Credit Card Account Number vs. Card Number: What's the Difference?
Two numbers on a credit card statement can look interchangeable at a glance, but they don’t always refer to the same thing, and the gap between them becomes obvious the moment a card gets lost or replaced.
The short answer
An account number identifies the underlying credit relationship between a cardholder and the issuer — the record of credit history, payment history, and terms tied to that account. The card number, often the long digit sequence printed on the front of the physical card, identifies that specific piece of plastic. In many cases these are the same digits, but when a card is reissued due to loss, theft, or expiration, the card number can change while the account number underneath stays the same.
Why issuers separate the two concepts
Treating the account and the physical card as separate things gives an issuer flexibility. If a card is compromised through something like card skimming or a data breach, the issuer can cancel and reissue a new card number without closing the entire account, preserving the account’s credit history, credit limit, and open date. If the account and the physical card number were permanently the same thing, every card replacement would effectively mean starting over, which would be disruptive both for the issuer’s records and the cardholder’s credit history.
What actually changes on a reissued card
When a card is replaced for something like suspected fraud, the new physical card usually arrives with a different printed number, a new expiration date, and often a new security code, covered by the same fraud liability protections that apply to unauthorized charges on the original card, even though the account itself — its opening date, its payment history, its standing on a credit report — continues uninterrupted. This is why a lost or stolen card doesn’t reset someone’s credit history the way opening an entirely new account would. The account is the continuous thread; the card number is more like a replaceable key to that account.

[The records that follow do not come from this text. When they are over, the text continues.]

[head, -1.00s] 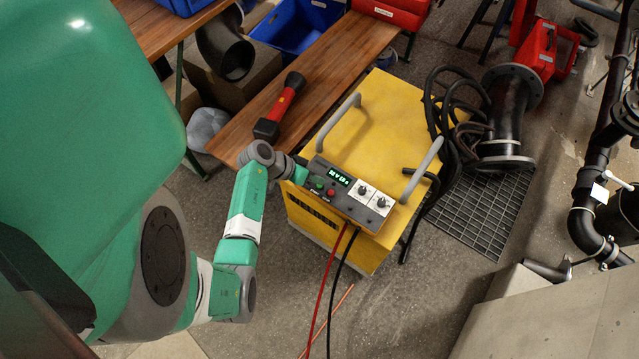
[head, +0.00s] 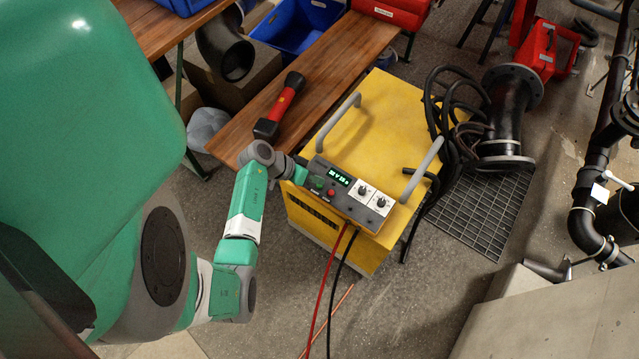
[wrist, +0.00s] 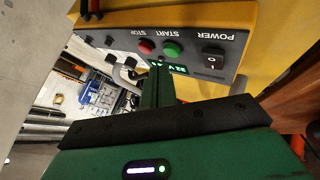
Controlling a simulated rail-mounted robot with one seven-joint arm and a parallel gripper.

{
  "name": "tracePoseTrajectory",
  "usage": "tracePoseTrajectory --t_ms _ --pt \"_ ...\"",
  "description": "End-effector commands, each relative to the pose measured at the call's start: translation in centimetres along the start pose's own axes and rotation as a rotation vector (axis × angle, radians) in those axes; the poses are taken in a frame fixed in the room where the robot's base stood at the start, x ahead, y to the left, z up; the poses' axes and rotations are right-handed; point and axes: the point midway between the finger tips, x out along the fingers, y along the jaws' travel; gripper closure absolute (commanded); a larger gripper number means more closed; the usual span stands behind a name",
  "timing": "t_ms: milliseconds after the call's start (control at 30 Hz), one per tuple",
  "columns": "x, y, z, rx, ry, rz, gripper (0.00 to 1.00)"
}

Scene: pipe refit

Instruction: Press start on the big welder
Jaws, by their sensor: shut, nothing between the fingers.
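The big welder is a yellow box (head: 375,110) with grey handles and a sloped grey control panel (head: 352,200). The panel carries a lit green display (head: 336,176), a green button (head: 319,183), a red button (head: 331,194) and two white dials. In the wrist view the panel is upside down: the green START button (wrist: 171,49) lies between the red STOP button (wrist: 147,46) and the black POWER switch (wrist: 213,58). My gripper (wrist: 160,70) is shut and empty, its tips close to the green button and overlapping the display. I cannot tell whether it touches the panel.
A red and black torch (head: 281,106) lies on the wooden bench (head: 335,62) behind my wrist. Red and black leads (head: 325,290) hang from the panel front. Black hoses (head: 455,100) and a flanged pipe (head: 508,115) stand right of the welder, by a floor grate (head: 480,215).

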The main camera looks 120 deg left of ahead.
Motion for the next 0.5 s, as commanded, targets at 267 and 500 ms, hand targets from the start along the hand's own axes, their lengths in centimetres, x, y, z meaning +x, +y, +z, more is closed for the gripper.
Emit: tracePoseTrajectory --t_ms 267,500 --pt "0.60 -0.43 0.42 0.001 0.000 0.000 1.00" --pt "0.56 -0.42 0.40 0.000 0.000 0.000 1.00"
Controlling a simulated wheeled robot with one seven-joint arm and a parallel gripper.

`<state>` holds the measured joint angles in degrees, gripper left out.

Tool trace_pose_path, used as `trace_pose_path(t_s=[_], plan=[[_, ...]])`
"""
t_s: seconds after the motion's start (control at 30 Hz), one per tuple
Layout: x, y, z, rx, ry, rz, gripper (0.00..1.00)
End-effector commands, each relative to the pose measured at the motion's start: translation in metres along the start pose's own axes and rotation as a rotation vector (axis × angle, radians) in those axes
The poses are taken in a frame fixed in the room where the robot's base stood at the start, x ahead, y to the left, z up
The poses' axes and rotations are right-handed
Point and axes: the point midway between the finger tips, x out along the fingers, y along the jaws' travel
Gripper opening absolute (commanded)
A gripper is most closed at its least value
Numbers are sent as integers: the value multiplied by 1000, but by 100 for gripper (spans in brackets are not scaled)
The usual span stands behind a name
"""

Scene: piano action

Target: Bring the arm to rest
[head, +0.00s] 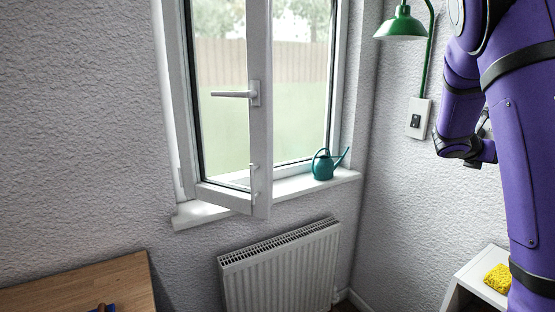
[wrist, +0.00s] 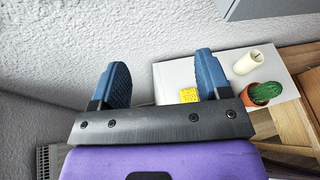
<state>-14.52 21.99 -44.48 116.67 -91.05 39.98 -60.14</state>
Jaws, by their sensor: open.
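My gripper (wrist: 158,84) shows in the wrist view with its two blue fingers spread well apart. Nothing is held between the fingers. Beyond them a yellow sponge-like block (wrist: 188,95) shows on a white surface, apart from the fingers. In the head view my purple arm is raised along the right side, in front of the wall corner. The fingers cannot be made out in the head view.
A window (head: 262,100) stands partly open, with a teal watering can (head: 324,165) on its sill. A radiator (head: 280,272) is below. A green lamp (head: 401,24) hangs near my arm. A white shelf (wrist: 174,74) bears a potted cactus (wrist: 265,92) and a candle (wrist: 247,62). A wooden table (head: 80,285) is lower left.

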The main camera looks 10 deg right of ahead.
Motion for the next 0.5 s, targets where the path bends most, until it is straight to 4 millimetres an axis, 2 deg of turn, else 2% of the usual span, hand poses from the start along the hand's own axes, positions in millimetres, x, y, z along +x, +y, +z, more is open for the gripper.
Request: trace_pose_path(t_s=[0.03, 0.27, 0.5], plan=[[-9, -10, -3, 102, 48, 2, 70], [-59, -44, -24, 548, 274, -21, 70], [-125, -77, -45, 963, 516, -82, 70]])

Where this distinction shows up practically
Recurring charges and saved payment methods are tied to the specific card number, not the account, which is exactly why a card reissue often triggers a wave of “update your payment method” notifications from subscription services. The account itself hasn’t changed, but every merchant that stored the old card number needs the new one. Similarly, virtual card numbers generated for online purchases extend this same idea — a disposable or limited-use number that maps back to the same underlying account without ever exposing the primary printed card number.
A note on account numbers behind the scenes
The account number isn’t always the same sequence of digits as what’s embossed on the card, depending on the issuer and card network’s internal systems, and it’s not typically something a cardholder needs to reference in daily use — statements, customer service calls, and login credentials are usually built around whichever identifier the issuer’s systems are set up to recognize. What matters more for everyday purposes is understanding that the account, not the plastic, is what carries the credit history forward.
What this comes down to
The card number is a replaceable identifier for a physical or virtual card, while the account number represents the ongoing credit relationship underneath it. Recognizing the difference helps explain why a reissued card doesn’t erase credit history, and why updating payment information after a card replacement is often necessary even though nothing about the underlying account has changed.